Imagine a malicious editor that adds 10k wikifunctions call to their user sandbox, then re-renders it continuously. At best, that's a DDOS against wikifunctions and the jobqueue. So, given we will have to introduce limits to the number of functions we call from a page, I don't think that argument holds.

What I am saying is: while it's easy to see the advantages of asynchronous rendering, there are a lot of complexities to consider. I can expand on my point above if needed but I'm unsure this is the right venue for that. But my main point is: let's not take such an approach and extend it to everything out of the door; we should first test it with something new and for now small (wikifunctions) and expand on the lessons learned there, instead of immediately expanding it to more stuff.

In T282585#7158135, @matmarex wrote:

• <math> tags (Math extension), when using MathML rendering. The actual rendering happens in a separate service, contacted via command line or via HTTP requests.
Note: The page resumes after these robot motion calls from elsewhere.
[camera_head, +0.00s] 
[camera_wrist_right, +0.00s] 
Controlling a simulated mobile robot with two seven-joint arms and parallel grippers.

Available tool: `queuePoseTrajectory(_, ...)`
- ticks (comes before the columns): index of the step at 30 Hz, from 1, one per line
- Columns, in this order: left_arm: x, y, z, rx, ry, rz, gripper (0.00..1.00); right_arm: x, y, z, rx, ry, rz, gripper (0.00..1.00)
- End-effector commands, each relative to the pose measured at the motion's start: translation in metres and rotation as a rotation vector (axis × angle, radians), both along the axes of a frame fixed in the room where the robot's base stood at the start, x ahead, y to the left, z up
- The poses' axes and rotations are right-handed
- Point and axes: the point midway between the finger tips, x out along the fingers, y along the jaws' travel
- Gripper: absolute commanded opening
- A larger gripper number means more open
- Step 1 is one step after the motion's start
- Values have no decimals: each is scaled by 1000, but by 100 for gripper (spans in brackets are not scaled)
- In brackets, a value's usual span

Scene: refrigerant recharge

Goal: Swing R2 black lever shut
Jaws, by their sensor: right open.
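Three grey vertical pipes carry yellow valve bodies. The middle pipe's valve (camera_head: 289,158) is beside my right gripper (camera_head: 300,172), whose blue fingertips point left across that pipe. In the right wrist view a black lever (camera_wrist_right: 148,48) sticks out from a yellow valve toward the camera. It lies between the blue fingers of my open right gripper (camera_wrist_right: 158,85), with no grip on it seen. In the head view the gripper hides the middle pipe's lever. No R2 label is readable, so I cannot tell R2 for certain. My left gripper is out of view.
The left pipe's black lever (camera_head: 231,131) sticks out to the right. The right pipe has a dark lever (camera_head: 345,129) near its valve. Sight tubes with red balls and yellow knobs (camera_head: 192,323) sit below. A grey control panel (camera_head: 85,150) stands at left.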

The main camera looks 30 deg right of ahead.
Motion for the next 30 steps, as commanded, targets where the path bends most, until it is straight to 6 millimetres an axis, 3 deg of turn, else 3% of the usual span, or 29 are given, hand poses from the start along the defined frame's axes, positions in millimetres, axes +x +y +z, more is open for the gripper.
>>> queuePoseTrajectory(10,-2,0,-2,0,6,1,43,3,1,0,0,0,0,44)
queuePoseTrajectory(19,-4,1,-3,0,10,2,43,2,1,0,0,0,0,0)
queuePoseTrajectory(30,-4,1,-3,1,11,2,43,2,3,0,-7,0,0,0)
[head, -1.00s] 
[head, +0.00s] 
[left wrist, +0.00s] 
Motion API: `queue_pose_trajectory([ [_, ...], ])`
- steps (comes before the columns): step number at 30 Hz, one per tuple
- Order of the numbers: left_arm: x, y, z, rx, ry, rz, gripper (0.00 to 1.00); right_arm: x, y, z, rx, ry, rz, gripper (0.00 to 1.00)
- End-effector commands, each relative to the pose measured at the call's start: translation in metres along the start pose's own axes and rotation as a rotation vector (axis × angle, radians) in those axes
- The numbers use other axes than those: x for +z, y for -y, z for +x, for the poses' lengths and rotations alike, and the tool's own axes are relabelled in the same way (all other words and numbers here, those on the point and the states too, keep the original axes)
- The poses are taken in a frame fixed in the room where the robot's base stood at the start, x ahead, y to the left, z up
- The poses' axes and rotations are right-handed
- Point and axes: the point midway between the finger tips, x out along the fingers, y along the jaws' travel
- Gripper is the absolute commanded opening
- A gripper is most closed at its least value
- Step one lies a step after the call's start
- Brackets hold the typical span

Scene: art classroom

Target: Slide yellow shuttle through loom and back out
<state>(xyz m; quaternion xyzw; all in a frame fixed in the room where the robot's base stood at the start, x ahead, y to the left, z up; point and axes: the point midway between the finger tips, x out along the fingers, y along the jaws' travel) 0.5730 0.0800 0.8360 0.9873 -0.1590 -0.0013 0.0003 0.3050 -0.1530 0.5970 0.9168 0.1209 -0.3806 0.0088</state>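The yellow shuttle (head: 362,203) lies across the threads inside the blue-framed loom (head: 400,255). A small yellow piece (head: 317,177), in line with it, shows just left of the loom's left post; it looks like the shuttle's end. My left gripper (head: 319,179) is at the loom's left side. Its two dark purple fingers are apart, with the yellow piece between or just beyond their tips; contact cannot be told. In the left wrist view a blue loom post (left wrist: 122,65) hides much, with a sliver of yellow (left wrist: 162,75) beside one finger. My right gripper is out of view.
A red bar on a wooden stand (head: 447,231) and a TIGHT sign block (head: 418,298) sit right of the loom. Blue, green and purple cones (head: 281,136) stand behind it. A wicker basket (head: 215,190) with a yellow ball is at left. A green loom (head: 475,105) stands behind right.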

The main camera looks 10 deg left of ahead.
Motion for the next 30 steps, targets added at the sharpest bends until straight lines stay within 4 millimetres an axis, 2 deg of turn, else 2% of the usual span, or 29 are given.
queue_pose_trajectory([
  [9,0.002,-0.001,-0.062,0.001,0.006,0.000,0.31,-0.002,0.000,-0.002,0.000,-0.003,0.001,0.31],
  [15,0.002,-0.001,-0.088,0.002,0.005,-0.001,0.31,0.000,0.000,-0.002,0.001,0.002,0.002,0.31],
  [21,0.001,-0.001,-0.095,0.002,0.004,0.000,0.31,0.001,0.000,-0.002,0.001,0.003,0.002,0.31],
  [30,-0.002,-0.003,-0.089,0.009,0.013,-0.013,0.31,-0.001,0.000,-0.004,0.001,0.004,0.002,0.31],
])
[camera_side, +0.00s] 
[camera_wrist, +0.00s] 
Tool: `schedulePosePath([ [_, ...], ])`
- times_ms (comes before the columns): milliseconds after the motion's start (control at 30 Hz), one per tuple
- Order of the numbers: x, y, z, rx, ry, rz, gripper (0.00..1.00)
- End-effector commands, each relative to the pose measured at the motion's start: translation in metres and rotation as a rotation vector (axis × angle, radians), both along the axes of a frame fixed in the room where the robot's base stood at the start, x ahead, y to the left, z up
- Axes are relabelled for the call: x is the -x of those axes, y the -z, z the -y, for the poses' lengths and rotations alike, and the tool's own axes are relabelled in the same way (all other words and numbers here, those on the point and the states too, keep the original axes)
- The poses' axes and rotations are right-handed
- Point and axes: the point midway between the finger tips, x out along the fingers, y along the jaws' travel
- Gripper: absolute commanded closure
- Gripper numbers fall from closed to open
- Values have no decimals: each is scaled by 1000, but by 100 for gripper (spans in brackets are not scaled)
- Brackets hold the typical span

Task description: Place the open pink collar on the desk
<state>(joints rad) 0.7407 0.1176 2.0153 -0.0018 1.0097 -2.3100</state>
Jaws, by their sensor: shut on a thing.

Currently it waits on them synchronously, and to improve performance slightly, does weird hacky stuff to batch them (which causes bugs when incompletely parsed result is used, e.g. T242327).

@daniel and others are currently working on reimplementing parts of the "hacky stuff". I would love to see all math tags on the screen rendered in parallel. If some core component could participate in the parallelization and the caching, this would significantly simplify the math extension codebase. I am happy to contribute, as it is a lot of work for me to maintain the current hacks. In particular

• I would like to get rid of calling str_replace on the page text in the parser after tidy hook
• offload the caching to core, as there are different caching mechanisms (database, restbase, WANObject cache) built in the math extension that were fashionable at their times.

I hope people agree, and it fits (partly) into the scope of this ticket.